Although an industrial or land-based gas turbine is shown and
described herein, the present technology as shown and described
herein is not limited to a land-based and/or industrial gas turbine
unless otherwise specified in the claims. For example, the
technology as described herein may be used in any type of
turbomachine including, but not limited to, aviation gas turbines
(e.g., turbofans, etc.), steam turbines, and marine gas
turbines.
Referring now to the drawings, wherein identical numerals indicate
the same elements throughout the figures, FIG. 1 schematically
illustrates a gas turbine engine 10. It should be understood that
the gas turbine engine 10 of the present disclosure need not be a
gas turbine engine, but rather may be any suitable turbomachine,
such as a steam turbine engine or other suitable engine. The gas
turbine engine 10 may include an inlet section 12, a compressor
section 14, a combustion section 16, a turbine section 18, and an
exhaust section 20. The compressor section 14 and turbine section
18 may be coupled by a shaft 22. The shaft 22 may be a single shaft
or a plurality of shaft segments coupled together to form the shaft
22.
The turbine section 18 may generally include a rotor shaft 24
having a plurality of rotor disks 26 (one of which is shown) and a
plurality of rotor blades 28 extending radially outward from and
being interconnected to the rotor disk 26. Each rotor disk 26, in
turn, may be coupled to a portion of the rotor shaft 24 that
extends through the turbine section 18. The turbine section 18
further includes an outer casing 30 that circumferentially
surrounds the rotor shaft 24 and the rotor blades 28, thereby at
least partially defining a hot gas path 32 through the turbine
section 18.
During operation, air or another working fluid flows through the
inlet section 12 and into the compressor section 14, where the air
is progressively compressed to provide pressurized air to the
combustors (not shown) in the combustion section 16. The
pressurized air mixes with fuel and burns within each combustor to
produce combustion gases 34. The combustion gases 34 flow along the
hot gas path 32 from the combustion section 16 into the turbine
section 18. In the turbine section, the rotor blades 28 extract
kinetic and/or thermal energy from the combustion gases 34, thereby
causing the rotor shaft 24 to rotate. The mechanical rotational
energy of the rotor shaft 24 may then be used to power the
compressor section 14 and/or to generate electricity. The
combustion gases 34 exiting the turbine section 18 may then be
exhausted from the gas turbine engine 10 via the exhaust section
20.
FIG. 2 is a view of an exemplary rotor blade 100, which may be
incorporated into the turbine section 18 of the gas turbine engine
10 in place of the rotor blade 28. As shown, the rotor blade 100
defines an axial direction A, a radial direction R, and a
circumferential direction C. In general, the axial direction A
extends parallel to an axial centerline 102 of the shaft 24 (FIG.
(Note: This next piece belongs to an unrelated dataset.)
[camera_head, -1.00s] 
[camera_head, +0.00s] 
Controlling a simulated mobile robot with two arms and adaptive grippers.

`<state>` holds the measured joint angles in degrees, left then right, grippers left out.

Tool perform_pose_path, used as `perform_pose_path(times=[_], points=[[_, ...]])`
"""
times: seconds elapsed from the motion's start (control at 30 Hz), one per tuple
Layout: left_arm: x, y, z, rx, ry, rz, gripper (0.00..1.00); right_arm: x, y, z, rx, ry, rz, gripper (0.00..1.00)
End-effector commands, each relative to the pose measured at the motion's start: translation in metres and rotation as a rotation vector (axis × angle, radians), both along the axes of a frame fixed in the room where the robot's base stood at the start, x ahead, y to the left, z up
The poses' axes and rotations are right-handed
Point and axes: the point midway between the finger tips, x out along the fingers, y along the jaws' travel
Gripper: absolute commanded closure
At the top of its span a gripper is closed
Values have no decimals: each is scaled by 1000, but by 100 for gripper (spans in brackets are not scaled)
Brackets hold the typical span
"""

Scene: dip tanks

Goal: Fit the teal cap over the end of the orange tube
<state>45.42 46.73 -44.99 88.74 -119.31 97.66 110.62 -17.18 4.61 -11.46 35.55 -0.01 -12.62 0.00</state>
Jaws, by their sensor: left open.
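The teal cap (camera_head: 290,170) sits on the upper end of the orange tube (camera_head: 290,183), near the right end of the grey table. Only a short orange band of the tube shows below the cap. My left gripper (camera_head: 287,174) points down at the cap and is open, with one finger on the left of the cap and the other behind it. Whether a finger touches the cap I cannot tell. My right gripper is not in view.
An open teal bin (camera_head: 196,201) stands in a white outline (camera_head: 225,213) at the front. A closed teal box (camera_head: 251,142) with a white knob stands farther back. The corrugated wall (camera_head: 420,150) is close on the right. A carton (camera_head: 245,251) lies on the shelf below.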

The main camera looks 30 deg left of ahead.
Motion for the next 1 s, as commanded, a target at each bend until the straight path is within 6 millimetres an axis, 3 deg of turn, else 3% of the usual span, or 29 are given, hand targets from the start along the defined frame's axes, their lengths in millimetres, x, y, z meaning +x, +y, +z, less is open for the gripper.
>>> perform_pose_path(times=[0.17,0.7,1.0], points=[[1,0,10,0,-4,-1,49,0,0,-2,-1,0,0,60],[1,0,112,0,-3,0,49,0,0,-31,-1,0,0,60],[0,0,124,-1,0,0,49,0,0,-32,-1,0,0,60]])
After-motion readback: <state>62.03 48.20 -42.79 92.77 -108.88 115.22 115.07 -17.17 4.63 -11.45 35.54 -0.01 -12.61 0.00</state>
1), the radial direction R extends generally orthogonal to the
axial centerline 102, and the circumferential direction C extends
generally concentrically around the axial centerline 102. The rotor
blade 100 may also be incorporated into the compressor section 14
of the gas turbine engine 10 (FIG. 1).
As illustrated in FIG. 2, the rotor blade 100 may include a
dovetail 104, a shank portion 106, and a platform 108. More
specifically, the dovetail 104 secures the rotor blade 100 to the
rotor disk 26 (FIG. 1). The shank portion 106 couples to and
extends radially outward from the dovetail 104. The platform 108
couples to and extends radially outward from the shank portion 106.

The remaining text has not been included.